[Required task]:
From the records below, copy out exactly the lines from the one containing "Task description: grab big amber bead" to the one containing "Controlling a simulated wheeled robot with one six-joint", both included. Add nothing else.

Dataset items
(begin)
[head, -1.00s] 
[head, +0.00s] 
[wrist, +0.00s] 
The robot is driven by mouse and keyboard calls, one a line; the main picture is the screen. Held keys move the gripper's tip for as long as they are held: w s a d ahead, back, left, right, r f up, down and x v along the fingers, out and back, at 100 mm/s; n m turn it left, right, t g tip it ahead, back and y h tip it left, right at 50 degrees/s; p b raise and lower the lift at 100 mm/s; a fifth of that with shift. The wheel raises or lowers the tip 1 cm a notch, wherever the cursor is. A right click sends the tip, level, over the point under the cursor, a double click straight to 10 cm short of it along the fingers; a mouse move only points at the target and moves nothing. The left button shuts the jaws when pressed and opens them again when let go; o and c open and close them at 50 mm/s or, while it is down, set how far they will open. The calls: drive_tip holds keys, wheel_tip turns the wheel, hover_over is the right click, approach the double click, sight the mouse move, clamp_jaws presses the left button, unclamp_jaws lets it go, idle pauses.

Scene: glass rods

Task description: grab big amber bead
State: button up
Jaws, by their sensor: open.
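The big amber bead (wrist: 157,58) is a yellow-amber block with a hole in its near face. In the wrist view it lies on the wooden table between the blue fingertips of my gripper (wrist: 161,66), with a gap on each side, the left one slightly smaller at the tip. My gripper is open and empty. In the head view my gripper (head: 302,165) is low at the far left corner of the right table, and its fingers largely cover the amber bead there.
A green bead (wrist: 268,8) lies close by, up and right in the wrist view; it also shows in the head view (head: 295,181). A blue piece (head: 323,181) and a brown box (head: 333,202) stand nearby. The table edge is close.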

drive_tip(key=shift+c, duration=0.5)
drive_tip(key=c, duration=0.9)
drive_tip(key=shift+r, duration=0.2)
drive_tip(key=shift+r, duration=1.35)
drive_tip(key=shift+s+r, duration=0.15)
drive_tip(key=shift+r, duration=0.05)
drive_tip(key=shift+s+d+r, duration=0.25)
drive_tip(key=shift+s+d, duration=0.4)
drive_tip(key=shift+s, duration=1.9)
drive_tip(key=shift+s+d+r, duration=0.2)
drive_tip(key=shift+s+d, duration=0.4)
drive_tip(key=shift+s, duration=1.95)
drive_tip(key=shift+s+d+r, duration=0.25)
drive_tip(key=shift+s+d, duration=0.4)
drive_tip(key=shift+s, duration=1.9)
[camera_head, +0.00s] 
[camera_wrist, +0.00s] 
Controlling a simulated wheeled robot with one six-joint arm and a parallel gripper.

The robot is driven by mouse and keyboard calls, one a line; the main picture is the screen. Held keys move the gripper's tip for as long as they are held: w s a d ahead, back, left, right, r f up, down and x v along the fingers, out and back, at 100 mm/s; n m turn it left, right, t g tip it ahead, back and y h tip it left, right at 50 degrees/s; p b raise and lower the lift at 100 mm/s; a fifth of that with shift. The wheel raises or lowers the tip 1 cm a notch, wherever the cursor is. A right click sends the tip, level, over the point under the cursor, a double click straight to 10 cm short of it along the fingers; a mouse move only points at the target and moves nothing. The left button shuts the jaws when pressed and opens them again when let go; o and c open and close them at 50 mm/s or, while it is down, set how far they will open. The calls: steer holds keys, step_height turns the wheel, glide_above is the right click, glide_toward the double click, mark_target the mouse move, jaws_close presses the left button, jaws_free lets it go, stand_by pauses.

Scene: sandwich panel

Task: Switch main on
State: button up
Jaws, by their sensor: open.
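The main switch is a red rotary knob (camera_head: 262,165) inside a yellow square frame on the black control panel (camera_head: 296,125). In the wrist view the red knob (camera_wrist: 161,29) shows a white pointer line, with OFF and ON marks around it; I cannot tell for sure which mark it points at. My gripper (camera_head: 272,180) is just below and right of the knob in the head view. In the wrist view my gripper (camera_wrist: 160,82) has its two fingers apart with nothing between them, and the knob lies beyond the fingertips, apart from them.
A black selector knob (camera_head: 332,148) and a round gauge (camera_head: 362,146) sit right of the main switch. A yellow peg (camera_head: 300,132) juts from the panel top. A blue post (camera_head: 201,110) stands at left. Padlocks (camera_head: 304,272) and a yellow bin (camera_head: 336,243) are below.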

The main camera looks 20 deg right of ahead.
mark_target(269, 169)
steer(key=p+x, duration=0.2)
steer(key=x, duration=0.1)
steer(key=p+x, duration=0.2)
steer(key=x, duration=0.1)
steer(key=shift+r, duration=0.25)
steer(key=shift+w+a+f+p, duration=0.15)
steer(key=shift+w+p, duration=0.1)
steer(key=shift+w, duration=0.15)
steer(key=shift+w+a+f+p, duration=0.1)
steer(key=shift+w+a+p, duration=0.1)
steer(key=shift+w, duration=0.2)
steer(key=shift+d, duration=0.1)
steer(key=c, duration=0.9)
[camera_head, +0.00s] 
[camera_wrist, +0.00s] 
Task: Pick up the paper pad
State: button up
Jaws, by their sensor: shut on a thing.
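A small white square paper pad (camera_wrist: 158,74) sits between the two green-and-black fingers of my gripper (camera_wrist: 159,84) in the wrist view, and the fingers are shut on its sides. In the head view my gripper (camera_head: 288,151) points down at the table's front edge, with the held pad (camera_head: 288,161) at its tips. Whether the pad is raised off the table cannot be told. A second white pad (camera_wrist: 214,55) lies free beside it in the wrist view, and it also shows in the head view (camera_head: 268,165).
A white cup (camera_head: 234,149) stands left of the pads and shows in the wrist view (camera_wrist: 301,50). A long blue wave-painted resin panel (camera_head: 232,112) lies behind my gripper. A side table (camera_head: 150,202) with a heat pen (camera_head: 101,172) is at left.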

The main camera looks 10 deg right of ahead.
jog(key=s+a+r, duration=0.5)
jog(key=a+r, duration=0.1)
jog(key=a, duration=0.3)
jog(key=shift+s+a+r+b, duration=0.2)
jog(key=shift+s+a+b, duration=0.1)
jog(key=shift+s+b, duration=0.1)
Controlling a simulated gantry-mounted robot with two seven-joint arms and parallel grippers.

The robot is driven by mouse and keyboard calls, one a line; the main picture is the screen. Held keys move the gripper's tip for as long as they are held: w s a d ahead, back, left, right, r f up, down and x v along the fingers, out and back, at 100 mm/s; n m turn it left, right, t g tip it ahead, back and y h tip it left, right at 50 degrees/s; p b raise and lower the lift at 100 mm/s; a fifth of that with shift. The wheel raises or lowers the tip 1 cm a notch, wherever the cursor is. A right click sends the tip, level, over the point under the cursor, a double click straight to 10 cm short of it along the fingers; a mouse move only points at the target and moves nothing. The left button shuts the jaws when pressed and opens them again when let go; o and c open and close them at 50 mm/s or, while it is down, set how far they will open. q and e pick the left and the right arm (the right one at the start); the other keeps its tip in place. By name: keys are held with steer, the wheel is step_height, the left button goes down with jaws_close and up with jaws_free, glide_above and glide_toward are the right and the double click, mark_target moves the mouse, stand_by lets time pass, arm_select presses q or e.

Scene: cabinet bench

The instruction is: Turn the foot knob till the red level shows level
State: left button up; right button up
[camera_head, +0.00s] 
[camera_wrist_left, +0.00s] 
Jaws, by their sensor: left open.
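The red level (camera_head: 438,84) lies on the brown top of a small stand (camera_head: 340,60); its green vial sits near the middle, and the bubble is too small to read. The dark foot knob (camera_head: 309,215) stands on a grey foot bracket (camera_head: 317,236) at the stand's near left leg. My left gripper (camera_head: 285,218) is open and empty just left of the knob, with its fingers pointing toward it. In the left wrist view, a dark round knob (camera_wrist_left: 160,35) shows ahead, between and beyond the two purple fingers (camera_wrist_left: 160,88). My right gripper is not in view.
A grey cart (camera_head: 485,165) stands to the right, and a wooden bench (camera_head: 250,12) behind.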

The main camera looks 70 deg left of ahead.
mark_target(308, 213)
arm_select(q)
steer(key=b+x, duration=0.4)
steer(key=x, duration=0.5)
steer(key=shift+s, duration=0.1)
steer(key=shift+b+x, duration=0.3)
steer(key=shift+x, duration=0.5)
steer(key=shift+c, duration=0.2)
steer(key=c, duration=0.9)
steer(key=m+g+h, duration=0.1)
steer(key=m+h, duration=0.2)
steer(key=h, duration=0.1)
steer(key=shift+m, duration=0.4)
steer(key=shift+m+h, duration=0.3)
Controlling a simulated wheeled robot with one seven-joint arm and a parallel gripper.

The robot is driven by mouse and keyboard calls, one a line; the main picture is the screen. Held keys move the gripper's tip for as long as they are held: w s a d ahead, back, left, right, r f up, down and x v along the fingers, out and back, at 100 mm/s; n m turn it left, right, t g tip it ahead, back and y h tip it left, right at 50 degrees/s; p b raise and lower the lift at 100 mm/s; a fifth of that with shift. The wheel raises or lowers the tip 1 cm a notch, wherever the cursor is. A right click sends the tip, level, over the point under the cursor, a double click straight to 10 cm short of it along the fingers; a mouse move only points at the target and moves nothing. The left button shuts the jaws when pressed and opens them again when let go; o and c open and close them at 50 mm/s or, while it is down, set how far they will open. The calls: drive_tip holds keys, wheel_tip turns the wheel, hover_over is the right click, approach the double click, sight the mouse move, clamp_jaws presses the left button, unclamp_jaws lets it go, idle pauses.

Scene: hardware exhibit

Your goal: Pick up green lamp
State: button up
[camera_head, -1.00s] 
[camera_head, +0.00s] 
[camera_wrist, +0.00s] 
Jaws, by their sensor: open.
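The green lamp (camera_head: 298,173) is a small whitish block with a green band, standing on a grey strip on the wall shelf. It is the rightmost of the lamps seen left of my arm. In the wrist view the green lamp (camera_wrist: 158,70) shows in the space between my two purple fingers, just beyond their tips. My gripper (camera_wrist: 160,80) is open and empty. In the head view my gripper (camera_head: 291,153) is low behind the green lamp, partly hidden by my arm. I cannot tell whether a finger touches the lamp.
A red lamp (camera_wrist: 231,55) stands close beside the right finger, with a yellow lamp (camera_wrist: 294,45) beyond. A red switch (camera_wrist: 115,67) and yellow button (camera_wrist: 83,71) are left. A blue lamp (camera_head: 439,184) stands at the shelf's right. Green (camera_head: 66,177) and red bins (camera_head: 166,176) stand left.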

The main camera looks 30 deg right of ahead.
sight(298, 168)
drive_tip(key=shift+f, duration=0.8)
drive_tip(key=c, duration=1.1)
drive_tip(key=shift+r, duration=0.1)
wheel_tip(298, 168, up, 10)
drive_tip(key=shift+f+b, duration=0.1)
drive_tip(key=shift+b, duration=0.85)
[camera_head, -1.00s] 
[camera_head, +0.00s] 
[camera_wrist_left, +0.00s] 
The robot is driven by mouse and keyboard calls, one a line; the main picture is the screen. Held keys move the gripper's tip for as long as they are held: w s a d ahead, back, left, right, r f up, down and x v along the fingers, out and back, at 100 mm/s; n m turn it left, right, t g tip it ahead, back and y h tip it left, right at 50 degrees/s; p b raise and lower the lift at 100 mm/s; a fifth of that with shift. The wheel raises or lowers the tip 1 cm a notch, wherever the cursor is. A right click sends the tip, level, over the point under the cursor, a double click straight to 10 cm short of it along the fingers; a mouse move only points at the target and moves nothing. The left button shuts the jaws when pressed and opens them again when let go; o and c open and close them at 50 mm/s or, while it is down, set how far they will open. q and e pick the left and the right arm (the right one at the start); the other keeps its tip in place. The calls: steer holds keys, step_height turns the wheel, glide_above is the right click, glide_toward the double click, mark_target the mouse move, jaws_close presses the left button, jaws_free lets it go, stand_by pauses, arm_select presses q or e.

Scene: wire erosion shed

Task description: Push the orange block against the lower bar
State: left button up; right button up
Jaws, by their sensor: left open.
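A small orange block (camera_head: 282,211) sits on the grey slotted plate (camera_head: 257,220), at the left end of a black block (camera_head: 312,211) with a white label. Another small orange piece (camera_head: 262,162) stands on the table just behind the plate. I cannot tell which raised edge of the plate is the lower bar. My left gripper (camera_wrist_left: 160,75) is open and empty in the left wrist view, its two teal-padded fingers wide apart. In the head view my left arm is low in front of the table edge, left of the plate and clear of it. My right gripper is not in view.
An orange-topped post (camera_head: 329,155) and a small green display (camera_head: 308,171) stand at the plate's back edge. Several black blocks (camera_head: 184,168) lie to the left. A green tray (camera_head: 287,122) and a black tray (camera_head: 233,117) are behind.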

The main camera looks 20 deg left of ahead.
(end)
[Exercise result]:
Task description: grab big amber bead
State: button up
Jaws, by their sensor: open.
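The big amber bead (wrist: 157,58) is a yellow-amber block with a hole in its near face. In the wrist view it lies on the wooden table between the blue fingertips of my gripper (wrist: 161,66), with a gap on each side, the left one slightly smaller at the tip. My gripper is open and empty. In the head view my gripper (head: 302,165) is low at the far left corner of the right table, and its fingers largely cover the amber bead there.
A green bead (wrist: 268,8) lies close by, up and right in the wrist view; it also shows in the head view (head: 295,181). A blue piece (head: 323,181) and a brown box (head: 333,202) stand nearby. The table edge is close.

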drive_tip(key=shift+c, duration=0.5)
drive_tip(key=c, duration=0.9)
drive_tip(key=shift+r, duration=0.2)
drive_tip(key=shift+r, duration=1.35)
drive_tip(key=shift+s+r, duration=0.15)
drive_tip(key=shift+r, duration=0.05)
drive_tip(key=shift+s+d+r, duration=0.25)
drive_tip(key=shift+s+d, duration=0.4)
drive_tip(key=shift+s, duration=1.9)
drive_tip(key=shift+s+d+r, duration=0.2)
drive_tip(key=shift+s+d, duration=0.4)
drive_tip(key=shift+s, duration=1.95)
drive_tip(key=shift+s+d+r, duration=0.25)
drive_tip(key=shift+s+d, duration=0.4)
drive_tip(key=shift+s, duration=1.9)
[camera_head, +0.00s] 
[camera_wrist, +0.00s] 
Controlling a simulated wheeled robot with one six-joint arm and a parallel gripper.

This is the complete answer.